Em vista disto, dar uma palestra na física foi quase como voltar para casa. Uma audiência que não acha que matriz simétrica é um filme com o Keanu Reeves. Pessoas que encaravam equações como algo natural; ocasionalmente eu ficava reflexivamente esperando uma reação adversa perante alguma manipulação matricial menos trivial... E ninguem parecia particularmente alarmado! Por outro lado, eu já havia me acostumado a falar sobre axônios, oligodendrócitos e colunas funcionais corticais sem ter que dar maiores explicação; mas desta vez tinha que me dar conta que a minha nova audiência talvez nunca tivesse ouvido estes termos.

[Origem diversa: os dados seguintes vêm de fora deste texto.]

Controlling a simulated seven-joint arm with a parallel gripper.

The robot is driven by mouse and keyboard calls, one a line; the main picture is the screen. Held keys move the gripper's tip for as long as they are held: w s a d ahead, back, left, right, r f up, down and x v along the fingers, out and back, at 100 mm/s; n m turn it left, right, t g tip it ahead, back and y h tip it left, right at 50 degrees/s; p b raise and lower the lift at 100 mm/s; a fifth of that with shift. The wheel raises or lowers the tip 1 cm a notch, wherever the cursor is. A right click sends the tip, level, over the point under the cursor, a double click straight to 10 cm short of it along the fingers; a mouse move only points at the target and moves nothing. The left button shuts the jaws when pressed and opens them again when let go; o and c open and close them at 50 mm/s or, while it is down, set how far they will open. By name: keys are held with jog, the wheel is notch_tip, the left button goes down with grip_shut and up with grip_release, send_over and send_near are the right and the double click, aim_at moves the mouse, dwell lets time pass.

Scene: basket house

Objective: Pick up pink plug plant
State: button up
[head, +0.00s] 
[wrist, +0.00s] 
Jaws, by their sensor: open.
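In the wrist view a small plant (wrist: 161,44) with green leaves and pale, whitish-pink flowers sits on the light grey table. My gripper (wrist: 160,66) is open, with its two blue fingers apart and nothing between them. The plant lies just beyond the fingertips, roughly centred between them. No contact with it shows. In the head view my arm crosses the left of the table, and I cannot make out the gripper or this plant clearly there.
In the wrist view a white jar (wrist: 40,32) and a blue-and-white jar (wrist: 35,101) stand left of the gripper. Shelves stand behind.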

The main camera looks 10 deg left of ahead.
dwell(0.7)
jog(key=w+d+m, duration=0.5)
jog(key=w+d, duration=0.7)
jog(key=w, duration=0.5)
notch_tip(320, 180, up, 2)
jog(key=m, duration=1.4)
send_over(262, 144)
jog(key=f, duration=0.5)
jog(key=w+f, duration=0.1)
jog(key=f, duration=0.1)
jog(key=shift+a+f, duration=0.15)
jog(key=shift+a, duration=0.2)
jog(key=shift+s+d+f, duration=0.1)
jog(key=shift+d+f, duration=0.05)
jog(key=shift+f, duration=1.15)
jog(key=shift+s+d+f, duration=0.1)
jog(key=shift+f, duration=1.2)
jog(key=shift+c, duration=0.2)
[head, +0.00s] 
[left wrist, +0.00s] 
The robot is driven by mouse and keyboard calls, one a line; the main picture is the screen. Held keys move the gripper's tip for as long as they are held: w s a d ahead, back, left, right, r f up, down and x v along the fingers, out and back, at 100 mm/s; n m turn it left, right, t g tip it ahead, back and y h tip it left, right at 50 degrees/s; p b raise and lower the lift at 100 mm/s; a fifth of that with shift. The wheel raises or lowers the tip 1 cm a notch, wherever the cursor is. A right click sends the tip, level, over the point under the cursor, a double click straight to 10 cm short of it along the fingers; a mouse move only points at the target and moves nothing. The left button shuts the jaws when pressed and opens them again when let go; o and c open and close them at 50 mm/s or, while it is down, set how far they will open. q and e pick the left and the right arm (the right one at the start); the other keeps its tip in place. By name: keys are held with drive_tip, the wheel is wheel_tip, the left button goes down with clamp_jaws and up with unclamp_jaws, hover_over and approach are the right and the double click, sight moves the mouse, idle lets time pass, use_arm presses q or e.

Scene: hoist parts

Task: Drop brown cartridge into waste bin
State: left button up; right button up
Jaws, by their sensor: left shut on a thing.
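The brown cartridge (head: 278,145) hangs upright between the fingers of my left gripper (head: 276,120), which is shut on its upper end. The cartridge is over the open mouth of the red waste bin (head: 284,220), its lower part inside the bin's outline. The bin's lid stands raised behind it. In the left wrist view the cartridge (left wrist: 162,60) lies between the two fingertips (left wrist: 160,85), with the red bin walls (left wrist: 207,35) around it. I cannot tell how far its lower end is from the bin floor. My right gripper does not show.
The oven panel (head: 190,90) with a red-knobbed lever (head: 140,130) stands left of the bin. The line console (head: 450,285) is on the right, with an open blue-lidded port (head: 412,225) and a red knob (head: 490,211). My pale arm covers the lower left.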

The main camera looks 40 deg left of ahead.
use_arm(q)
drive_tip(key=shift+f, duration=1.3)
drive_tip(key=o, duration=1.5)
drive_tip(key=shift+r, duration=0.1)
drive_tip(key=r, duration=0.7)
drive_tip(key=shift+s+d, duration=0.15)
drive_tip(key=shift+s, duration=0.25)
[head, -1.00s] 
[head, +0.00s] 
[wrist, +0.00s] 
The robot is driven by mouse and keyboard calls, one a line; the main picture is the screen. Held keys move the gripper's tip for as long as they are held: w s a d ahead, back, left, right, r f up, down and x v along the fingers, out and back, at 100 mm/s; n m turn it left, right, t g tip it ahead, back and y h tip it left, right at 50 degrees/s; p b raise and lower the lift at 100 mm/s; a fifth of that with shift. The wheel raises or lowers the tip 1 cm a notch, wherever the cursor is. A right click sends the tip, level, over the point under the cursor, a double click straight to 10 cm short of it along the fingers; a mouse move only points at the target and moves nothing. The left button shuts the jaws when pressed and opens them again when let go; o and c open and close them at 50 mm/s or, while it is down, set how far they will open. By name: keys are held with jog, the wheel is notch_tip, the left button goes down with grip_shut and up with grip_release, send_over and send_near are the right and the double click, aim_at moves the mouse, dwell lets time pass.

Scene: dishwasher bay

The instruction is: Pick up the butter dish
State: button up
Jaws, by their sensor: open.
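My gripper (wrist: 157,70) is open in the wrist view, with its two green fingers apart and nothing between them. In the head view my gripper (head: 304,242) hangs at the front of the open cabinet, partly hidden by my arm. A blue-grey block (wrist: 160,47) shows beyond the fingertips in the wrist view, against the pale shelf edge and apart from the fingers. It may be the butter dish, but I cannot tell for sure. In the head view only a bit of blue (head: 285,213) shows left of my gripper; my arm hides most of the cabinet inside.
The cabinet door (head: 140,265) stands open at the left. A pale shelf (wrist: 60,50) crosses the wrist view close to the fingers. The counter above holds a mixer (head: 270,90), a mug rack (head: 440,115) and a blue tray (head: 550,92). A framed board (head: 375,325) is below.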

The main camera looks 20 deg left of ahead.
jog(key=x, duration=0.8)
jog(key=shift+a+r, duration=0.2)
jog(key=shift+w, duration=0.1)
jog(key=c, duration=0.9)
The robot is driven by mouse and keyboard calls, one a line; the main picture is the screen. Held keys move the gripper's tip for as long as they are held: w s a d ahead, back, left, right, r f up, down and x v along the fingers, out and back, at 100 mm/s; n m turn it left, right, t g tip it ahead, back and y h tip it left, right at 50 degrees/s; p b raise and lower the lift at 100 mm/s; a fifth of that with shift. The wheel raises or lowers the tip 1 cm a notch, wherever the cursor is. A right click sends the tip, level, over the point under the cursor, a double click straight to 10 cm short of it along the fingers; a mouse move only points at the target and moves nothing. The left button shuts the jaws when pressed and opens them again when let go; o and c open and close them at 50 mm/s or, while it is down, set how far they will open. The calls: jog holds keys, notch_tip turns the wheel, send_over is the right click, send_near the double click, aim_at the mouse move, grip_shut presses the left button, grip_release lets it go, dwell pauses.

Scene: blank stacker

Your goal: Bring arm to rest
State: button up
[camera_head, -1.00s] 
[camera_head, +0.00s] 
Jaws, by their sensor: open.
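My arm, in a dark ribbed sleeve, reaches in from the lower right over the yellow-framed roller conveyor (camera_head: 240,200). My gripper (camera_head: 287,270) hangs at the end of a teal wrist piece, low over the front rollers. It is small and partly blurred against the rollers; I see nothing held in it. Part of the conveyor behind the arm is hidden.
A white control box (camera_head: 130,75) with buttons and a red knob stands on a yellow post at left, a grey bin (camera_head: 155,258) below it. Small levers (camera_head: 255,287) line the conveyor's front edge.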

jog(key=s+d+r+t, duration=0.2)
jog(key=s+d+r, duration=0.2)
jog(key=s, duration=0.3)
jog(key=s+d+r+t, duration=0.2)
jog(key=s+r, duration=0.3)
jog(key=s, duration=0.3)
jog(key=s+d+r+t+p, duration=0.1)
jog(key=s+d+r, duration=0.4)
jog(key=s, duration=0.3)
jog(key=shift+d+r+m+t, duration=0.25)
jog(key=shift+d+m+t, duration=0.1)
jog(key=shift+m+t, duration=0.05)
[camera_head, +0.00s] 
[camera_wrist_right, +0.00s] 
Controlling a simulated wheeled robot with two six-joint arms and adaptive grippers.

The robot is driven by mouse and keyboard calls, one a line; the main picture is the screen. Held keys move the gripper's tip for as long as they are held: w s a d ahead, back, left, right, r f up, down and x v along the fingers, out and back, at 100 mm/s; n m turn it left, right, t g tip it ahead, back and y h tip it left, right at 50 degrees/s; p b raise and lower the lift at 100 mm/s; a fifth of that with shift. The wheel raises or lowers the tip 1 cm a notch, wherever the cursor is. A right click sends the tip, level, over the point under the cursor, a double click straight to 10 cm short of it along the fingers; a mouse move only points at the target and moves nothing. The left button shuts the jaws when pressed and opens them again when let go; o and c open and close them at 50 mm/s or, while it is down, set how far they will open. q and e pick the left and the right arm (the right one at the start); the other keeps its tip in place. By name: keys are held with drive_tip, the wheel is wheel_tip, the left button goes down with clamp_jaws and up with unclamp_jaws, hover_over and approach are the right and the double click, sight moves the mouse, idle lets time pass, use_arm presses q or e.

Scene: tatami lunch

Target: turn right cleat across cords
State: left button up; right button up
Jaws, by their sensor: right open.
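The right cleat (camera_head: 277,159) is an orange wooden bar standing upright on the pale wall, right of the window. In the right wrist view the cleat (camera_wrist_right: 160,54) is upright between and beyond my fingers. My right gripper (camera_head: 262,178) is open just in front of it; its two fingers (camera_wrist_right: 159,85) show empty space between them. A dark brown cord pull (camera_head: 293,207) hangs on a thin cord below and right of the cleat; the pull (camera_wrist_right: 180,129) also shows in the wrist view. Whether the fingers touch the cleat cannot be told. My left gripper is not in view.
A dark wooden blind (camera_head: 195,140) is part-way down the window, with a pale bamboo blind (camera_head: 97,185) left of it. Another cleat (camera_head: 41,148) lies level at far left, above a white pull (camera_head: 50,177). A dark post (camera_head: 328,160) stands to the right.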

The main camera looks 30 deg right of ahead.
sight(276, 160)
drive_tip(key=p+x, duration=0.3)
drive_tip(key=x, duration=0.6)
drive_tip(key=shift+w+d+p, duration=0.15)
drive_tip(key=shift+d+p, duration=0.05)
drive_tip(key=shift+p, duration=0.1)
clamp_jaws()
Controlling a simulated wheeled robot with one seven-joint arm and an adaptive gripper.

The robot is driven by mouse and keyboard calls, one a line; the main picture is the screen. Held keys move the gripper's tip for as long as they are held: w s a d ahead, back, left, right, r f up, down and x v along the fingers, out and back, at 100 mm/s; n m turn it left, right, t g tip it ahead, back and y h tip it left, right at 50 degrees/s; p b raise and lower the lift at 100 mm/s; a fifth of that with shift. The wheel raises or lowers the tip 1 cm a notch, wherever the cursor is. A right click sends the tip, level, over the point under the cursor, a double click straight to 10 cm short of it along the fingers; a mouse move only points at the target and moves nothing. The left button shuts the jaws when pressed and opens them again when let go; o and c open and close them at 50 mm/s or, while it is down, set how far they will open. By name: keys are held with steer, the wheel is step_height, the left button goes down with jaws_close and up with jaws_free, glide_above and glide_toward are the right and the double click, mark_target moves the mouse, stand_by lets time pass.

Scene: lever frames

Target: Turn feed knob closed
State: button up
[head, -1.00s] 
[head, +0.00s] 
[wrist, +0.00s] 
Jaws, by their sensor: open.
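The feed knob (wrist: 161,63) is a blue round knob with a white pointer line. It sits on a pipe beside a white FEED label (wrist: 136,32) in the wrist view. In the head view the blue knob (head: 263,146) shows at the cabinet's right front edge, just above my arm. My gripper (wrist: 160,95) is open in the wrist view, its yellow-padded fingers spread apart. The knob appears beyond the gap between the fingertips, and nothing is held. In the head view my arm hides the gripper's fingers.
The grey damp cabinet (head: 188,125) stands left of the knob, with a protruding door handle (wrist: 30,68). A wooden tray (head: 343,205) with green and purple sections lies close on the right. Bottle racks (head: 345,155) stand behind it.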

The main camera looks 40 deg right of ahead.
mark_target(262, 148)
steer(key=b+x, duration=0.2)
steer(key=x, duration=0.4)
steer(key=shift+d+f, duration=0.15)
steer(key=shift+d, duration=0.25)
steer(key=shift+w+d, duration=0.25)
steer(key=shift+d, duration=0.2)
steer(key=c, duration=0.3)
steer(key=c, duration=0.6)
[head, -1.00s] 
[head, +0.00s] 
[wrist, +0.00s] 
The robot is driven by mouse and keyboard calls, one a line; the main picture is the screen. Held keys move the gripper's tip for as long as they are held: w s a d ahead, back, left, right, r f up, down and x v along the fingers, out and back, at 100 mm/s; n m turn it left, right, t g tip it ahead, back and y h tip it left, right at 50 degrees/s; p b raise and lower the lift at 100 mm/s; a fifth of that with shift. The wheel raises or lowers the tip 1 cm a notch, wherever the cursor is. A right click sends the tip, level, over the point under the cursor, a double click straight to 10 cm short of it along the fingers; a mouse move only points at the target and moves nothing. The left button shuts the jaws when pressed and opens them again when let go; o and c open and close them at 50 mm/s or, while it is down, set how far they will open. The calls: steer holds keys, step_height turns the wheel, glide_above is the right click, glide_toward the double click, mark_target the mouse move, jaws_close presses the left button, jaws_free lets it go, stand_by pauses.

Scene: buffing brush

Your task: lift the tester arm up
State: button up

De qualquer forma, a palestra correu bem (a menos de um ligeiro estouro do tempo e um final de seminário dito no estilo Eneas). É uma familia interessante de modelos neuronais. Em um deles, eu faço uma soma de todos os caminhos fechados que passam por cada neurônio, associando uma fase a cada ciclo de modo que ciclos sîncronos sejam somados construtivamente.

Estou agora em Foz do Iguaçu, usando o meu chapeu de cosmólogo. Esta ocorrendo uma espécie de congresso de congressos das várias áreas da física brasileira. O encontro está sendo excelente, bem organizado e com trabalhos muito interessantes. Depois escrevo mais; estou com planos para um excursão paraguaia um tanto inortodoxo.

2 comentários:

Zecao disse...

Super Bruno, no segundo parágrafo corrija a palavra estrangeiro.

Aki, tem como vc mandar depois o ppt da sua apresentação na fisica. Quando eu encontrar c/ vc no chat vou lembrar. Abração

|3run0 disse...

Argh!!! Cara, as vezes a minha ortografia é de sangrar o ouvido.